Understanding code in strlen implementation

Question

I have two questions regarding the implementation of strlen in string.h in glibc.

1. The implementation uses a magic number with 'holes'. I am not able to understand how this works. Can someone please help me understand this snippet:

   size_t
   strlen (const char *str)
   {
      const char *char_ptr;
      const unsigned long int *longword_ptr;
      unsigned long int longword, himagic, lomagic;
   
      /* Handle the first few characters by reading one character at a time.
         Do this until CHAR_PTR is aligned on a longword boundary.  */
      for (char_ptr = str; ((unsigned long int) char_ptr
                & (sizeof (longword) - 1)) != 0;
           ++char_ptr)
        if (*char_ptr == '\0')
          return char_ptr - str;
   
      /* All these elucidatory comments refer to 4-byte longwords,
         but the theory applies equally well to 8-byte longwords.  */
   
      longword_ptr = (unsigned long int *) char_ptr;
   
      /* Bits 31, 24, 16, and 8 of this number are zero.  Call these bits
         the "holes."  Note that there is a hole just to the left of
         each byte, with an extra at the end:
   
         bits:  01111110 11111110 11111110 11111111
         bytes: AAAAAAAA BBBBBBBB CCCCCCCC DDDDDDDD
   
         The 1-bits make sure that carries propagate to the next 0-bit.
         The 0-bits provide holes for carries to fall into.  */
   
       himagic = 0x80808080L;
          lomagic = 0x01010101L;
          if (sizeof (longword) > 4)
          {
              /* 64-bit version of the magic.  */
              /* Do the shift in two steps to avoid a warning if long has 32 bits.  */
              himagic = ((himagic << 16) << 16) | himagic;
                lomagic = ((lomagic << 16) << 16) | lomagic;
            }
          if (sizeof (longword) > 8)
            abort ();
   
          /* Instead of the traditional loop which tests each character,
             we will test a longword at a time.  The tricky part is testing
             if *any of the four* bytes in the longword in question are zero.  */
          for (;;)
            {
              longword = *longword_ptr++;
   
              if (((longword - lomagic) & ~longword & himagic) != 0)
            {
              /* Which of the bytes was the zero?  If none of them were, it was
                 a misfire; continue the search.  */
   
              const char *cp = (const char *) (longword_ptr - 1);
   
              if (cp[0] == 0)
                return cp - str;
              if (cp[1] == 0)
                return cp - str + 1;
              if (cp[2] == 0)
                return cp - str + 2;
              if (cp[3] == 0)
                return cp - str + 3;
              if (sizeof (longword) > 4)
                {
                  if (cp[4] == 0)
                return cp - str + 4;
                  if (cp[5] == 0)
                return cp - str + 5;
                  if (cp[6] == 0)
                return cp - str + 6;
        if (cp[7] == 0)
         return cp - str + 7;
   }}}
   

   What is the magic number being used for?

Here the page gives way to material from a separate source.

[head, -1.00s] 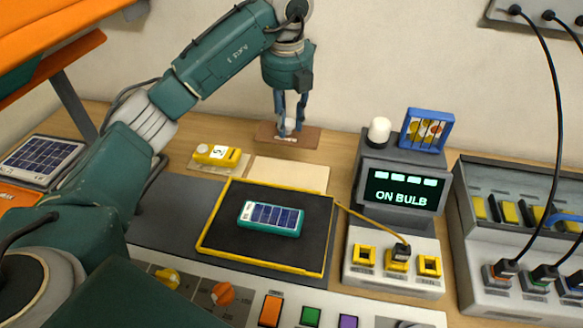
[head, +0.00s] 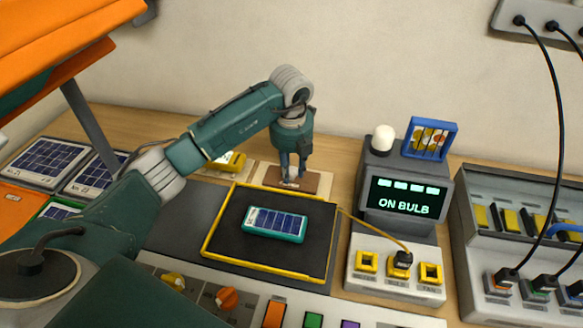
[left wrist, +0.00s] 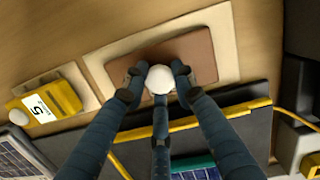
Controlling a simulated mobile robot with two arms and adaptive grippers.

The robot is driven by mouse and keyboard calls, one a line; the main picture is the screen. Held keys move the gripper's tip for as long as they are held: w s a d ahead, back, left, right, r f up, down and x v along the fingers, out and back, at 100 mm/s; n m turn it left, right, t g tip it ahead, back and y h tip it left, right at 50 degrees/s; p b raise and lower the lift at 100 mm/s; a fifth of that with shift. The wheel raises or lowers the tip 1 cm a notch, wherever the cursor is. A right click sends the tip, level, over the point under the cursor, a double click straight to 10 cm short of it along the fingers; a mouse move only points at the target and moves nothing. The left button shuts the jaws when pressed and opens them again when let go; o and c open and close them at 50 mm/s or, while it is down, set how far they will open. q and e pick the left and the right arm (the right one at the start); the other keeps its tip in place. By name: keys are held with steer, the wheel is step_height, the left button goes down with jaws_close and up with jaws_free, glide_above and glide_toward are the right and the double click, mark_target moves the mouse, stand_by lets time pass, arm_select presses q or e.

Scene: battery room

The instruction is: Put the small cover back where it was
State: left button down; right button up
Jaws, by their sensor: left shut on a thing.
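The small cover is a thin brown plate (head: 311,184) with a round white knob (left wrist: 159,79). My left gripper (head: 290,178) points down from above and is shut on the knob. In the left wrist view the fingers close around the knob, and the brown plate (left wrist: 203,50) spreads out behind it. The plate is over a larger beige pad (left wrist: 103,66) and inside most of its outline. I cannot tell whether the plate touches the pad or hangs just above it. My right gripper is not in view.
A black mat with a yellow rim (head: 208,233) holds a teal solar panel (head: 274,224) in front. A yellow block (left wrist: 52,102) stands left of the pad. The ON BULB unit (head: 404,196) stands to the right.

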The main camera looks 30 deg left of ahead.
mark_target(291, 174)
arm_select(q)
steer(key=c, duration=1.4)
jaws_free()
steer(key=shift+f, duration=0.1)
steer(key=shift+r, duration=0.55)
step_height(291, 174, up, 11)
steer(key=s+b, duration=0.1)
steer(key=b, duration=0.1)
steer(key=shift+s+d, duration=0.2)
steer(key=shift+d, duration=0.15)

2. Why not simply increment pointer until NULL character and return count? Is this approach faster? Why is it so?

Answer 1

This is used to look at 4 bytes (32 bits) or even 8 (64 bits) in one go, to check if one of them is zero (end of string), instead of checking each byte individually.

Here is one example to check for a null byte:

unsigned int v; // 32-bit word to check if any 8-bit byte in it is 0
bool hasZeroByte = ~((((v & 0x7F7F7F7F) + 0x7F7F7F7F) | v) | 0x7F7F7F7F);

For some more see Bit Twiddling Hacks.

The one used here (32-bit example):

There is yet a faster method — use hasless(v, 1), which is defined below; it works in 4 operations and requires no subsquent verification. It simplifies to

#define haszero(v) (((v) - 0x01010101UL) & ~(v) & 0x80808080UL)

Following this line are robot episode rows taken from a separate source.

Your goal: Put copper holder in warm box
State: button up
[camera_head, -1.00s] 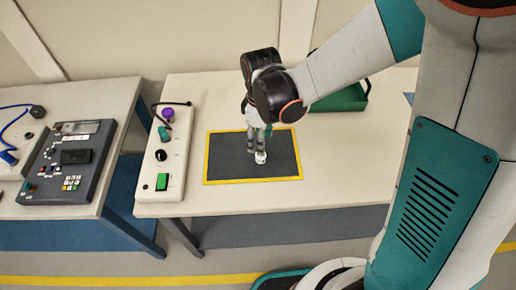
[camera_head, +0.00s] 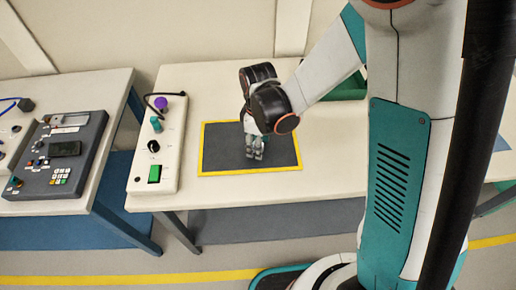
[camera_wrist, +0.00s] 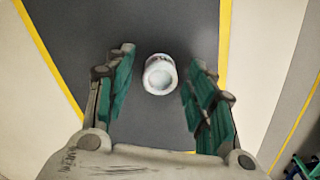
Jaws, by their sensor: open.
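A small white, round-topped piece (camera_wrist: 159,74) stands on the dark mat (camera_wrist: 75,25); it looks like a vial or capped holder, and no copper colour shows. In the wrist view it lies between the two open fingers of my gripper (camera_wrist: 160,85), with a gap on each side. In the head view my gripper (camera_head: 255,150) points down over the yellow-edged mat (camera_head: 217,150) and hides the piece. A green open tray (camera_head: 350,88) stands at the back of the table, partly behind my arm; I cannot tell whether it is the warm box.
A white control box (camera_head: 160,140) with a green button, a purple knob and a cable stands left of the mat. A dark instrument panel (camera_head: 55,155) lies on the separate left table. The table right of the mat is mostly clear.

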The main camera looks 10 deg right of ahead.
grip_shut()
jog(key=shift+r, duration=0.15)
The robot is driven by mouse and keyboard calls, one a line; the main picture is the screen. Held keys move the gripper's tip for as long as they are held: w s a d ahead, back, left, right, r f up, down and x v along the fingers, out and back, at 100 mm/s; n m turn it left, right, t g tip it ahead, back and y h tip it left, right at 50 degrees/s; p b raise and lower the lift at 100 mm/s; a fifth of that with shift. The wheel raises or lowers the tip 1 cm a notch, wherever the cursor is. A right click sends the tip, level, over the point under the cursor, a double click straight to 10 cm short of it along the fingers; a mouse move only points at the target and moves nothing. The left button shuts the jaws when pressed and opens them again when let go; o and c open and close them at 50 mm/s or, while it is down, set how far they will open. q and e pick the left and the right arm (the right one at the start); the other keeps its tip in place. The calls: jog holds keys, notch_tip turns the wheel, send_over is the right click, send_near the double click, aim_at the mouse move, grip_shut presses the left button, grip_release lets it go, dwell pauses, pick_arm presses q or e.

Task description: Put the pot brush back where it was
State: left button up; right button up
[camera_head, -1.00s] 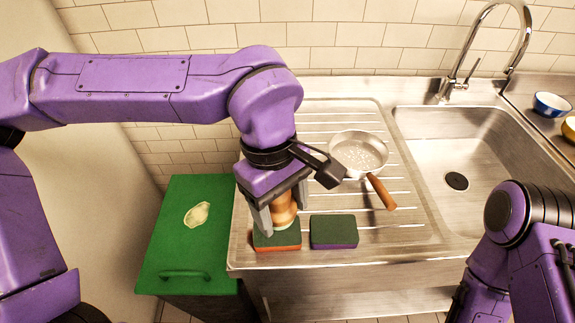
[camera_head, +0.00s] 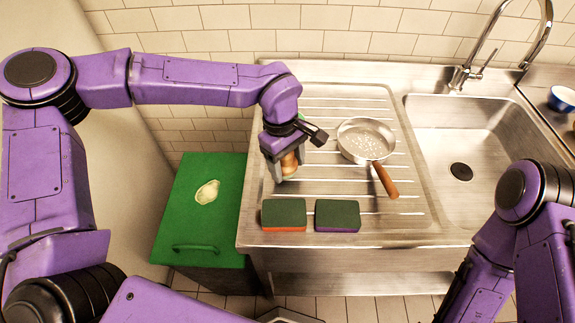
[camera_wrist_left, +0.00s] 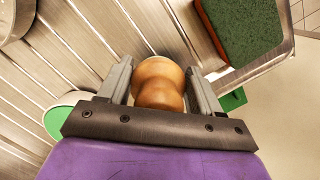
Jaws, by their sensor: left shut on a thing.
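The pot brush (camera_head: 289,163) has a rounded tan wooden handle. My left gripper (camera_head: 284,170) is shut on it, over the left part of the ribbed steel drainboard. In the left wrist view the brush handle (camera_wrist_left: 159,84) sits between the two grey fingers. The brush's lower end is hidden, so I cannot tell whether it touches the drainboard. Two sponges with green tops lie at the drainboard's front edge: an orange-based one (camera_head: 284,213) and a purple-based one (camera_head: 337,214). My right arm shows at the lower right, but its gripper is not visible.
A steel pan (camera_head: 362,139) with a wooden handle stands on the drainboard right of the gripper. The sink basin (camera_head: 455,130) and tap (camera_head: 464,72) are further right. A blue bowl (camera_head: 562,98) is at the far right.

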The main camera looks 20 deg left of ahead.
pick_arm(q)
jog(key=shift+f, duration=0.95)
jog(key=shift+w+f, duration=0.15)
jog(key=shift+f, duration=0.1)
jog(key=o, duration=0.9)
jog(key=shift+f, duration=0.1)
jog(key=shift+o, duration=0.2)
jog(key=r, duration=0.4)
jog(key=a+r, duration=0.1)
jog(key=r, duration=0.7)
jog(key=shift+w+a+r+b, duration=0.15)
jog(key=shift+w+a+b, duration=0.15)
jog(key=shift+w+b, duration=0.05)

The subexpression (v - 0x01010101UL), evaluates to a high bit set in any byte whenever the corresponding byte in v is zero or greater than 0x80. The sub-expression ~v & 0x80808080UL evaluates to high bits set in bytes where the byte of v doesn't have its high bit set (so the byte was less than 0x80). Finally, by ANDing these two sub-expressions the result is the high bits set where the bytes in v were zero, since the high bits set due to a value greater than 0x80 in the first sub-expression are masked off by the second.

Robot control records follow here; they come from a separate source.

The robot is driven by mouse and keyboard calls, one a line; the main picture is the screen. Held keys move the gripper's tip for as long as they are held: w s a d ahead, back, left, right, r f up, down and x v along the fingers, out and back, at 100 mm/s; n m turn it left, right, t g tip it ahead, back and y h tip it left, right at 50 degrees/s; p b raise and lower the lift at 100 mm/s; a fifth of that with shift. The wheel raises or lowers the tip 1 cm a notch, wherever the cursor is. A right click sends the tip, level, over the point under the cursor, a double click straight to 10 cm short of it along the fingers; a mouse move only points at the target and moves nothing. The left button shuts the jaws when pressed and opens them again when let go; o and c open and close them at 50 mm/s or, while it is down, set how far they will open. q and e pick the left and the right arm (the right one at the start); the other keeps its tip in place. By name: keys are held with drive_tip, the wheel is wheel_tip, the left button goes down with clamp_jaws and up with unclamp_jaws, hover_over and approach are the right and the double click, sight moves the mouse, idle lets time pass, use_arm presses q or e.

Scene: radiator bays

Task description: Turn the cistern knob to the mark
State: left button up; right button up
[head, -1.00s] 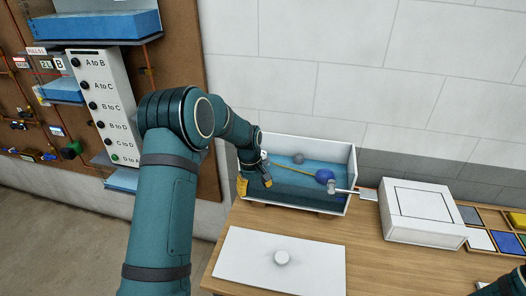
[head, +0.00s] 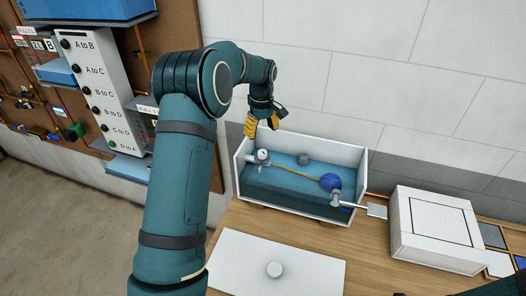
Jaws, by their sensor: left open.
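The cistern (head: 351,178) is an open white box on the wooden table, holding blue water. Inside its left end is a small white and grey valve fitting (head: 262,156) with a round face, which may be the knob; no mark on it is readable. A yellow rod (head: 298,172) runs from it to a blue float ball (head: 330,182). A grey round piece (head: 303,159) is near the back wall. My left gripper (head: 262,124) is open and empty, with yellow fingertips, over the back-left rim above the fitting and apparently apart from it. My right gripper is not in view.
A metal lever (head: 345,201) is on the cistern's front right. A white box (head: 435,228) stands at right beside a tray of coloured tiles. A pipe board with labelled buttons (head: 100,95) is at left.

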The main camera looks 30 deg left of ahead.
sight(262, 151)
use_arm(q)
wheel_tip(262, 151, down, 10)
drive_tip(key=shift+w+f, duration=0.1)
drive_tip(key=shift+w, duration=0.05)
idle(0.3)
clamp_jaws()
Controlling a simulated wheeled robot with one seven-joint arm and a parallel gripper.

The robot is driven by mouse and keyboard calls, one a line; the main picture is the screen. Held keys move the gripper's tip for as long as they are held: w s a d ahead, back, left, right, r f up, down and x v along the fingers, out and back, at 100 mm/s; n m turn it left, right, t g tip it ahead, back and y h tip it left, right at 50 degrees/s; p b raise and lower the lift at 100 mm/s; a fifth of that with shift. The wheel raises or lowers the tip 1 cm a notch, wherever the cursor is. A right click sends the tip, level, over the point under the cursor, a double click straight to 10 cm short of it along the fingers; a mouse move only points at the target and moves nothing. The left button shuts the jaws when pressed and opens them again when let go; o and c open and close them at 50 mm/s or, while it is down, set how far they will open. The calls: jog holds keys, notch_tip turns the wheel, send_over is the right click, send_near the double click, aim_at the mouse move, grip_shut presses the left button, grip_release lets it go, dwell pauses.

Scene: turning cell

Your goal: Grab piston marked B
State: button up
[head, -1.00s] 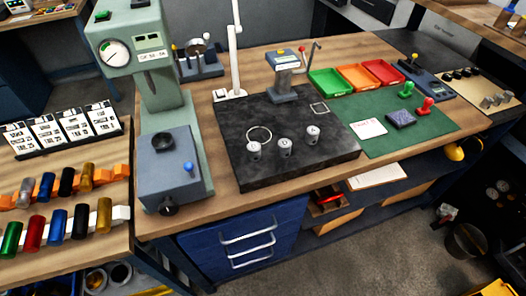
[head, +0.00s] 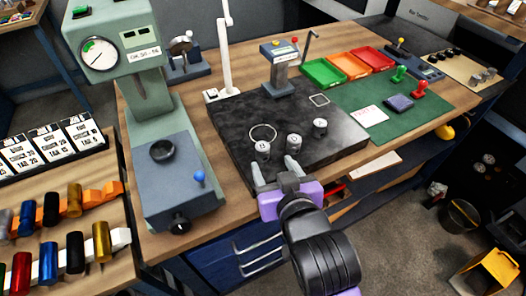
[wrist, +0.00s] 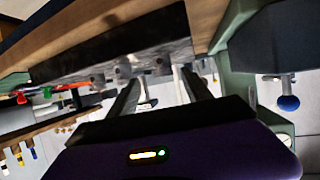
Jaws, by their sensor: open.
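Three small grey metal pistons stand upright on a black slab (head: 235,127) in the head view: a left piston (head: 263,150), a middle piston (head: 293,143) and a right piston (head: 320,128). Each has a mark on its light top, too small to read, so I cannot tell which is B. My gripper (head: 274,172) is open and empty at the slab's front edge, just in front of the left and middle pistons. In the wrist view, its two dark fingers (wrist: 160,92) spread apart, with the blurred pistons beyond them by the slab (wrist: 100,48).
A green press-like gauge stand (head: 150,100) rises left of the slab, with a blue-knobbed base (head: 165,195). A white post (head: 226,60) and a small blue-grey stand (head: 279,70) rise behind. A green mat (head: 425,105) with coloured trays lies right.

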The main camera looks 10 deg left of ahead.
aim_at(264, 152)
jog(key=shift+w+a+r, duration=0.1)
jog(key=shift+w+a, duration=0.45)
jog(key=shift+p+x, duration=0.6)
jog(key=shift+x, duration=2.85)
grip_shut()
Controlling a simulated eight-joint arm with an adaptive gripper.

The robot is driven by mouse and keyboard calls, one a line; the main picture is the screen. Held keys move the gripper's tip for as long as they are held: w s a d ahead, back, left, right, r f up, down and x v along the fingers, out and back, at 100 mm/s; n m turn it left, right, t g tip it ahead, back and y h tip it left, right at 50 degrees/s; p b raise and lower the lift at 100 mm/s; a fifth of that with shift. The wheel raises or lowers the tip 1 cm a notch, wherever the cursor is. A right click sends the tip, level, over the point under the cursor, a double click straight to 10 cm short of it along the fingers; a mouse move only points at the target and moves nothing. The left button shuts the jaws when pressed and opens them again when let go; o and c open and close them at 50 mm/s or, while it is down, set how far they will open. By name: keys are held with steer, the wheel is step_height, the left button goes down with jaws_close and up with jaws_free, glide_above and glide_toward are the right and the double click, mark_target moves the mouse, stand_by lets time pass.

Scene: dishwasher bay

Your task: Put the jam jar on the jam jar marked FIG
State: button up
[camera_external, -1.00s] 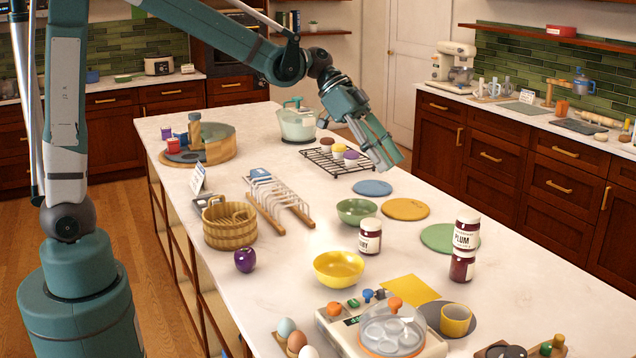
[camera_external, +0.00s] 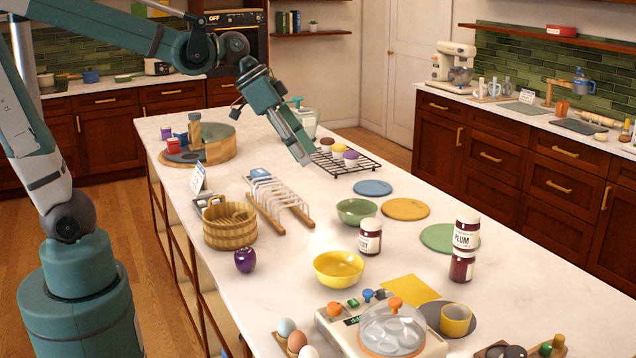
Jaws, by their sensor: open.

Looking at one byte at a time costs at least as much cpu cycles as looking at a full interger value (register wide). In this algorithm, full integers are checked to see if they contain a zero. If not, little instructions are used, and a jump can be made to the next full integer. If there is a zero byte inside, a further check is done to see at what exact position it was.